## START

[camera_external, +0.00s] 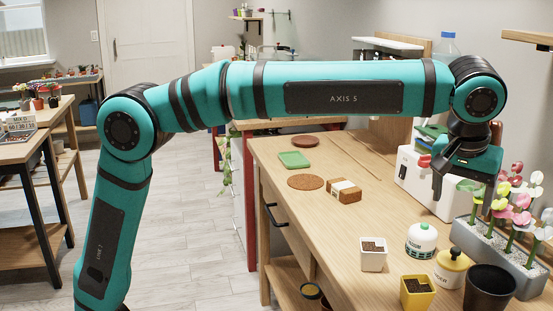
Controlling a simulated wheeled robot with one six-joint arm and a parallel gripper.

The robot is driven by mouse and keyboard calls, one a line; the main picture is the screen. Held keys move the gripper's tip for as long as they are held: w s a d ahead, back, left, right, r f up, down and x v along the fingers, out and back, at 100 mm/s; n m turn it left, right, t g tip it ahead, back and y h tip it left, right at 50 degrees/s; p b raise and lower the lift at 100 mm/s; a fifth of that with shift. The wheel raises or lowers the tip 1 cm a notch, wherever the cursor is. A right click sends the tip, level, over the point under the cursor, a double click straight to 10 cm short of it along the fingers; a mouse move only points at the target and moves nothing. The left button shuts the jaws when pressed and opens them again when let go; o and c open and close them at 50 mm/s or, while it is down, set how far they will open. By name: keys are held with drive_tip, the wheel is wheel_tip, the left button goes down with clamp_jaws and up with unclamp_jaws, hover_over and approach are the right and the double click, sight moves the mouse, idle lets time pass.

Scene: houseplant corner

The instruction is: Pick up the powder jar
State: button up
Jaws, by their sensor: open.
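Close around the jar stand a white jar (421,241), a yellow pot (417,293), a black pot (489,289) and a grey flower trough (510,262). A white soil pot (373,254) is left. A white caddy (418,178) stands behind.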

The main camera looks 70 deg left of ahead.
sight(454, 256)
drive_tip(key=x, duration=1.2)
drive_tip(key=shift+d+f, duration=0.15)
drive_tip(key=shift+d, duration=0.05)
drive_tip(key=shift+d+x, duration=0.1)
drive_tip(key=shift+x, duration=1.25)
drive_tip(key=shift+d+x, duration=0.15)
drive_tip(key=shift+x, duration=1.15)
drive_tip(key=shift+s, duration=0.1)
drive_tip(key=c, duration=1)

## END

## SET TASK
Repeat the full listing above exactly, with no pictures in the copy.

## RESULT
[camera_external, +0.00s] 
Controlling a simulated wheeled robot with one six-joint arm and a parallel gripper.

The robot is driven by mouse and keyboard calls, one a line; the main picture is the screen. Held keys move the gripper's tip for as long as they are held: w s a d ahead, back, left, right, r f up, down and x v along the fingers, out and back, at 100 mm/s; n m turn it left, right, t g tip it ahead, back and y h tip it left, right at 50 degrees/s; p b raise and lower the lift at 100 mm/s; a fifth of that with shift. The wheel raises or lowers the tip 1 cm a notch, wherever the cursor is. A right click sends the tip, level, over the point under the cursor, a double click straight to 10 cm short of it along the fingers; a mouse move only points at the target and moves nothing. The left button shuts the jaws when pressed and opens them again when let go; o and c open and close them at 50 mm/s or, while it is down, set how far they will open. By name: keys are held with drive_tip, the wheel is wheel_tip, the left button goes down with clamp_jaws and up with unclamp_jaws, hover_over and approach are the right and the double click, sight moves the mouse, idle lets time pass.

Scene: houseplant corner

The instruction is: Pick up the powder jar
State: button up
Jaws, by their sensor: open.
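Close around the jar stand a white jar (421,241), a yellow pot (417,293), a black pot (489,289) and a grey flower trough (510,262). A white soil pot (373,254) is left. A white caddy (418,178) stands behind.

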The main camera looks 70 deg left of ahead.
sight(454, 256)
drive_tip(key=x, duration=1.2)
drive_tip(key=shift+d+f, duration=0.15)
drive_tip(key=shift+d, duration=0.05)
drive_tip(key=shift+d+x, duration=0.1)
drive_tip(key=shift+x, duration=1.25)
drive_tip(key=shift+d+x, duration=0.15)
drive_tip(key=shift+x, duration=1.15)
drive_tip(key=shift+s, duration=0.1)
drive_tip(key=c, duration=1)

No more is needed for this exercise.